Now, a word to those of our times who read Ramayana and Bharata and other Puranas. In these works, there are frequent references to Devas and Rakshasas. The latter were wicked, had no regard for dharma, and reveled in evil deeds. Asuras were also like Rakshasas. But even among Rakshasas there were a few wise and virtuous people. There spring up bad men even in the best of races and vice versa. On the whole, Asuras and Rakshasas were those who rejoiced in doing wicked deeds. It is a pity that some people in their ignorance identify the Asuras and Rakshasas with ancient Indian tribes and races, a view not supported by any literary work or tradition or recorded history.
The conjecture of foreigners that the Rakshasas were the Dravidian race, is not borne out by any authority in Tamil or other literature. The Tamil people are not descendants of the Asuras or Rakshasas.
The Devas were generally upholders of dharma and took on themselves the task of putting down the Rakshasas. According to the Puranas, they had at times to deviate from dharma in dealing with the Rakshasas, some of whom had attained great power through tapas.
The Devas were generally good; and those among them who swerved from the path of righteousness paid the price for it. There was no separate code of conduct for the Devas; the law of Karma admits of no distinction between the Devas and others. The law dealt with the Devas as with others.
Wedded to virtue as the Devas generally were, lapses on their part appear big to us, like stains on white cloth. The Rakshasas' evil deeds are taken for granted and do not attract much attention, like stains on black cloth.
The honest, when they happen to go astray, should evoke our sympathy. It is however the way of the world, but it is not right, to condemn in strong terms casual lapses of the virtuous, while tolerating habitual wrong-doers.
It should be noted that in the Puranas we see the gods getting entangled in dilemmas of Dharma. Indra and other Devas are shown often as committing serious sins.
Why did the sages who told the Puranas involve themselves in such difficulties? Their aim was to awaken people to a sense of the dangers of adharma. Else, the sages need not have deliberately attributed sinful acts to their own heroes and created difficulties for themselves.
Some persons take pleasure in jumping to wrong conclusions from the incidents in the Puranas. They argue: "Ravana was a very good king. Valmiki has falsely accused him of wicked deeds." They ask: "Did not Rama act unjustly on a certain occasion? Did not Sita utter a lie?" and the like. Valmiki could well have omitted incidents which are not edifying. Both Rama and Ravana were first presented to us by the poet Valmiki.
There was no earlier work referring to Ravana that can be quoted to contradict Valmiki and stamp him as being partial to Rama, Sita and the Devas, and twisting facts to deceive people. Valmiki's Ramayana is the fountain source of the story of Rama; in it, one comes across seemingly wrong deeds.
Calm consideration of such situations would show that they are just portrayals of similar difficulties in our day-to-day life.

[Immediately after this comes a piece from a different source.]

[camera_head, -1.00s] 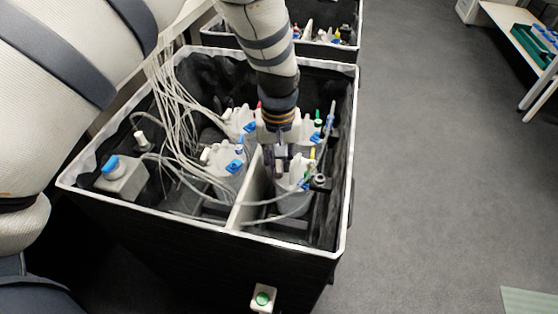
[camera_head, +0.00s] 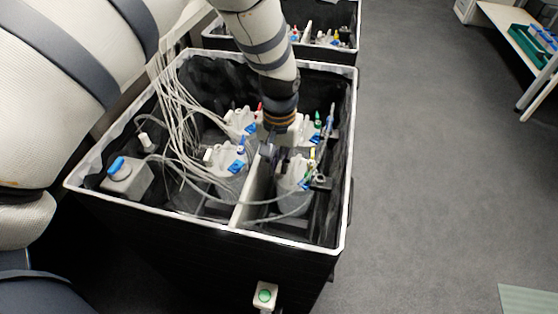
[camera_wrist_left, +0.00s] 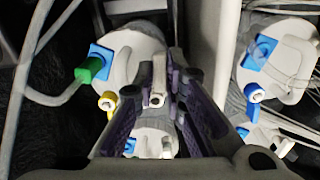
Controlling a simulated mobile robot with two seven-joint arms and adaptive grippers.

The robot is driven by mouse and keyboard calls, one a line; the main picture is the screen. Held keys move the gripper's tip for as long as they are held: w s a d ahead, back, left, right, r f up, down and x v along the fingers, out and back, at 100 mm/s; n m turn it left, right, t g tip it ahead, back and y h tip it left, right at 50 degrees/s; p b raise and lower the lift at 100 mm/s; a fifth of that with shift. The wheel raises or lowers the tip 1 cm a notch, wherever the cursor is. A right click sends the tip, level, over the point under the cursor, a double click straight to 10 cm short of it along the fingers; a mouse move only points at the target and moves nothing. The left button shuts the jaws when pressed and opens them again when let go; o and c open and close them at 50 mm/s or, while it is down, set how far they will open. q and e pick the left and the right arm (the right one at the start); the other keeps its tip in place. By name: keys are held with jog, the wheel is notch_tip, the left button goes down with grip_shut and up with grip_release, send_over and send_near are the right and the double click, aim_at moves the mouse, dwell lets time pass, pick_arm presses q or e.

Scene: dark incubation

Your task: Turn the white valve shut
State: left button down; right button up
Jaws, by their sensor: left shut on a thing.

It is for us to benefit from the moral trials contained in them. The lesson of the Ahalya episode is that, however deadly one's sin, one may hope to be freed from its consequence by penitence and punishment. Instead of condemning others for their sins, we should look within our own hearts and try to purify them of every evil thought. The best of us have need for eternal vigilance, if we would escape sin. This is the moral of Ahalya's error.